1/4 cup hulled tahini
1/4 – 1/2 cup water (depending on how thick you want it)
1/4 cup olive oil
1.5 tbsp apple cider vinegar
1/2 clove of garlic (use the other half of the clove for the salad)
1 tbsp soy sauce
A good handful of fresh coriander ( change this to parsley if you don’t like coriander!)
Juice of half a lemon

To make the dressing, put all the dressing ingredients, excluding the water into a food processor and process until well combined. Slowly add in water and keep processing until your dressing reaches your desired consistency, I like mine to be the consistency of heavy cream. Put dressing to one side whilst you make the rest of salad.
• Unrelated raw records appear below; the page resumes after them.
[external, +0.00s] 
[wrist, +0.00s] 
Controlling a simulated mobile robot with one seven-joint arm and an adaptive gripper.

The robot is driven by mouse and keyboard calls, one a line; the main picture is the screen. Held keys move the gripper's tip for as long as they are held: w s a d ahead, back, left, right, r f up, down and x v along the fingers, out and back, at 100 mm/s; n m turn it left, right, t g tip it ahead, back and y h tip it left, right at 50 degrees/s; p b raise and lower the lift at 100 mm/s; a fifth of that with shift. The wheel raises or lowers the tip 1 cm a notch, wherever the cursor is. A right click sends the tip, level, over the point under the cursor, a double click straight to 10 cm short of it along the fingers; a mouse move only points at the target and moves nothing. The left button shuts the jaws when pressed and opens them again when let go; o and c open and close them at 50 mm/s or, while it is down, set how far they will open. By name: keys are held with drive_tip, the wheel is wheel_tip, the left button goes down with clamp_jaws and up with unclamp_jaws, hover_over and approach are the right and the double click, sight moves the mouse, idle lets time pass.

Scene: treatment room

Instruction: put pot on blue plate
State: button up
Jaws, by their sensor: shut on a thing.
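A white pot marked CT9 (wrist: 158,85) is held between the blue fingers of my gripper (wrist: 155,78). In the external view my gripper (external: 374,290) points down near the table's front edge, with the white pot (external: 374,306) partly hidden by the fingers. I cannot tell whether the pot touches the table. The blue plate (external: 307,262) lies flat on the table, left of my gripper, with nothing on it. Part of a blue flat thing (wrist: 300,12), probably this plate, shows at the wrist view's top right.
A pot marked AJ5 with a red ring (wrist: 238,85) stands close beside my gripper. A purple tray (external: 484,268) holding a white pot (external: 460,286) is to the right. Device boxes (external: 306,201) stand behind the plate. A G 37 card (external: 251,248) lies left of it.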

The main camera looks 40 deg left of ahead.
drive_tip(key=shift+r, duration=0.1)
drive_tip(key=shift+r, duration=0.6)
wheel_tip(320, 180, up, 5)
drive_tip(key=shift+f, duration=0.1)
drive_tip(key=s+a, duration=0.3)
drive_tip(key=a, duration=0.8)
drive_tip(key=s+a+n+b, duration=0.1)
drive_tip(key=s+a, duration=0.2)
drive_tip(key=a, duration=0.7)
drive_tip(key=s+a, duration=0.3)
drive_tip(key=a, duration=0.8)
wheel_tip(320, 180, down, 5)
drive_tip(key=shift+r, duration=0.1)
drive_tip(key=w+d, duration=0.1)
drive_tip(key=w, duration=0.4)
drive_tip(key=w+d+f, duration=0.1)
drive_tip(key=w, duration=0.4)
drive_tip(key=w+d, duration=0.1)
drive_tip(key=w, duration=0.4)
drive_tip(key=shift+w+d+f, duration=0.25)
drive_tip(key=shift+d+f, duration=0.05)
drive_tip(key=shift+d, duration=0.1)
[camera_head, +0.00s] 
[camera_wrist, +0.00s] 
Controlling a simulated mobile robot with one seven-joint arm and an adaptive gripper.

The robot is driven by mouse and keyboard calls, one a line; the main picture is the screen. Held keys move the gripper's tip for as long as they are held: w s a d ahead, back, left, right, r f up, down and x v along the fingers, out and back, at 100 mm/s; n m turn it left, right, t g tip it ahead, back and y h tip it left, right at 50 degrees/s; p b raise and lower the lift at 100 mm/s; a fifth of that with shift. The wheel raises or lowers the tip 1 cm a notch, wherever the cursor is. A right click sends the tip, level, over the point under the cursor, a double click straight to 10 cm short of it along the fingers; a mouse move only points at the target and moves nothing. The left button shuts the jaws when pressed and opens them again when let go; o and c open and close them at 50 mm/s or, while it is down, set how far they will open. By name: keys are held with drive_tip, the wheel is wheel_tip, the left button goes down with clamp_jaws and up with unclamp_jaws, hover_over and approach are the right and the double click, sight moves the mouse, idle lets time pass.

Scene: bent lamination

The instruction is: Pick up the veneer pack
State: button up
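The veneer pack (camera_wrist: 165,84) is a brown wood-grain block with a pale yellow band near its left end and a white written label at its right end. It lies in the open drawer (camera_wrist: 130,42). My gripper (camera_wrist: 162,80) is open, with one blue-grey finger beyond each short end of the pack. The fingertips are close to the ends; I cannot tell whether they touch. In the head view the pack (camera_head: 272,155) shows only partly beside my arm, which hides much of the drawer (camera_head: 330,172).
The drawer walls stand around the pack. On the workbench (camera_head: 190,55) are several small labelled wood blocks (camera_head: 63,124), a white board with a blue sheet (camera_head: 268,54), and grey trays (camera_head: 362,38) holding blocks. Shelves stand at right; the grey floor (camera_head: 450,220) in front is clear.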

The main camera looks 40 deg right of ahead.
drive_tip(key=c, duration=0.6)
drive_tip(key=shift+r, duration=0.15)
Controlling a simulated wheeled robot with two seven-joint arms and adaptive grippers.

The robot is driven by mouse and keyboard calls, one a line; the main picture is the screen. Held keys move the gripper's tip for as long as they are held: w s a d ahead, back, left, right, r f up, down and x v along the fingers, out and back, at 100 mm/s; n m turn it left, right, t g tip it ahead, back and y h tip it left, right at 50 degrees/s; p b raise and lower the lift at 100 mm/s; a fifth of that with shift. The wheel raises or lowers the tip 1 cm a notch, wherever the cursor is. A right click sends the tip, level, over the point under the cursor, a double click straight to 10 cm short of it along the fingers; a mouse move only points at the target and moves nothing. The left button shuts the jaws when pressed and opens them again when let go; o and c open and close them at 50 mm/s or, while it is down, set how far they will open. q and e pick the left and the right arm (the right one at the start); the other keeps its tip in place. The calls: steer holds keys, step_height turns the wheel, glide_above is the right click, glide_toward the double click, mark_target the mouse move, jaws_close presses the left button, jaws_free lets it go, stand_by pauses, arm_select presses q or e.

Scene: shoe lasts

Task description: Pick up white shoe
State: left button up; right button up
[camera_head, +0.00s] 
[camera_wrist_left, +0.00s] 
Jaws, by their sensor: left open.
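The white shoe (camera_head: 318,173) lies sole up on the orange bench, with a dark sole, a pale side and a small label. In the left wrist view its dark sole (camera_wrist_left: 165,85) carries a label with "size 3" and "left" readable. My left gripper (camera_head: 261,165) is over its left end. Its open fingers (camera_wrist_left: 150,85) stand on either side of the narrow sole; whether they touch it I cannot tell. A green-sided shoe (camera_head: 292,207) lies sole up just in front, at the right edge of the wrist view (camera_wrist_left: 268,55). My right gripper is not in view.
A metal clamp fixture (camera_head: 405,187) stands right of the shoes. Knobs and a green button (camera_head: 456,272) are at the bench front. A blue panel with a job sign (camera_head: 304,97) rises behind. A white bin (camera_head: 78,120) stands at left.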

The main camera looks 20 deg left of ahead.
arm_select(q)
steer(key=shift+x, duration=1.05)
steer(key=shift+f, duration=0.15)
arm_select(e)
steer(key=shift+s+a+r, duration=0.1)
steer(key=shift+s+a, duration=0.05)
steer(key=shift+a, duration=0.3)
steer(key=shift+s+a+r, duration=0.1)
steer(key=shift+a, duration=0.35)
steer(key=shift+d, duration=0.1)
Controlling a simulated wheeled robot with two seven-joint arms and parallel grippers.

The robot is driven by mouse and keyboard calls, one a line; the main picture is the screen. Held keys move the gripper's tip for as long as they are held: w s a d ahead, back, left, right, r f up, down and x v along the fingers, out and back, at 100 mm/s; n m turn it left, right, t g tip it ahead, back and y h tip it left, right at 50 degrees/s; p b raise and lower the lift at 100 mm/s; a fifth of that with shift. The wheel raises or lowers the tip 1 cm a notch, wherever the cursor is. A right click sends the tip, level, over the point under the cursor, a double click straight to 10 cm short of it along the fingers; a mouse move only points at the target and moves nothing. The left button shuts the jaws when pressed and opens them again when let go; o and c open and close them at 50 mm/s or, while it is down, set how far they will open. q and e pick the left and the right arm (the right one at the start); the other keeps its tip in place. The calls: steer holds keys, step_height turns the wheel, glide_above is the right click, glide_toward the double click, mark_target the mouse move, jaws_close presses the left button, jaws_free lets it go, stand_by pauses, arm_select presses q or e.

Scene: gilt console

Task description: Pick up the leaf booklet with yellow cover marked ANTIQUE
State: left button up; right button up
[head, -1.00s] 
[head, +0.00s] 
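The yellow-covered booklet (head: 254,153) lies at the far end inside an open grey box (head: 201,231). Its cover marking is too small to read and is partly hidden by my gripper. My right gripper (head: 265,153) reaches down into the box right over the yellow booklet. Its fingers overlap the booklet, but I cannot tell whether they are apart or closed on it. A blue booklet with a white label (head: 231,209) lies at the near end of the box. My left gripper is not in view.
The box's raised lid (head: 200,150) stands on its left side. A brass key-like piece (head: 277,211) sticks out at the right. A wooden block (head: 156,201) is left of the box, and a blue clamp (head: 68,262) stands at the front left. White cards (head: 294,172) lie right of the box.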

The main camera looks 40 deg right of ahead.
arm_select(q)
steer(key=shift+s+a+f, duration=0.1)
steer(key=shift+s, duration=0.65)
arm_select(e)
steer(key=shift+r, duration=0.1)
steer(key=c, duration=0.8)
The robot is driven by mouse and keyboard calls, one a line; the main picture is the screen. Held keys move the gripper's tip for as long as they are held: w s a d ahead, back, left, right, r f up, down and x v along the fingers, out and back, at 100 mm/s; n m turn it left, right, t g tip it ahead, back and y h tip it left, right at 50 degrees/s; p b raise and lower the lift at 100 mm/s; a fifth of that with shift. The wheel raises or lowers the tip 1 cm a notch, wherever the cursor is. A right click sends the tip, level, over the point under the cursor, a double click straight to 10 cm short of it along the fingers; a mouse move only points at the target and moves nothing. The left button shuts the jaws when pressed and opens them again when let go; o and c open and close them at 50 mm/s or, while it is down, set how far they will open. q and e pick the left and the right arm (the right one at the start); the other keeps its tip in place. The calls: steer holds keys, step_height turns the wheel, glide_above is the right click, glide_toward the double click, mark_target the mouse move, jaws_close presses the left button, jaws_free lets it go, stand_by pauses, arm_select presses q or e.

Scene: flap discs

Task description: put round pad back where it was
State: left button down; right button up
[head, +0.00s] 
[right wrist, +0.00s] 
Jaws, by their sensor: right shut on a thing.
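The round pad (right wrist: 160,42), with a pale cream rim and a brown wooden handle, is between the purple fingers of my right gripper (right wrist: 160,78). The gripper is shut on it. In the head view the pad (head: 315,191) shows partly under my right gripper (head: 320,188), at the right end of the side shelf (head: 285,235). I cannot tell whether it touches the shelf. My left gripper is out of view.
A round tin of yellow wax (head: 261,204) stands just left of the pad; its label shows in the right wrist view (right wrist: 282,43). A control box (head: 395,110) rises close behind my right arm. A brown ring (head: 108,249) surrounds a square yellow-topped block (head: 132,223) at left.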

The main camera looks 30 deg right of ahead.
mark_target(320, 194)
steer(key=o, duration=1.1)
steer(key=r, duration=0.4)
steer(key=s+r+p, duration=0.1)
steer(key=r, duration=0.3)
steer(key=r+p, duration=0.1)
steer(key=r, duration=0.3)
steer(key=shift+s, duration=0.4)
Preheat oven to 200 degrees, spread pumpkin out in a large oven tray, massage in 1tbsp olive oil and season with salt, bake for 20-30 minutes or until pumpkin is nice and golden. Remove from oven and let cool to room temperature.
Meanwhile, place your Quinoa, 1/2 clove of garlic and water in a saucepan on high heat, once the water starts to boil, cover and reduce heat to medium and cook for around 15 minutes or until the water has been absorbed. Take off heat and let rest for 5 minutes to make your Quinoa nice and fluffy. Remove the clove of garlic from the Quinoa.
Get a nice big bowl and pop in your chopped kale, add the rest of the olive oil, a pinch of salt and cracked pepper (and turmeric if using) and massage your kale until it’s a little softer, top with the cooled pumpkin, quinoa and your almonds and toss the salad.

Drizzle over your dressing and serve.
Keep it in the fridge for up to 3 days, take it to work the next day if you have any left over!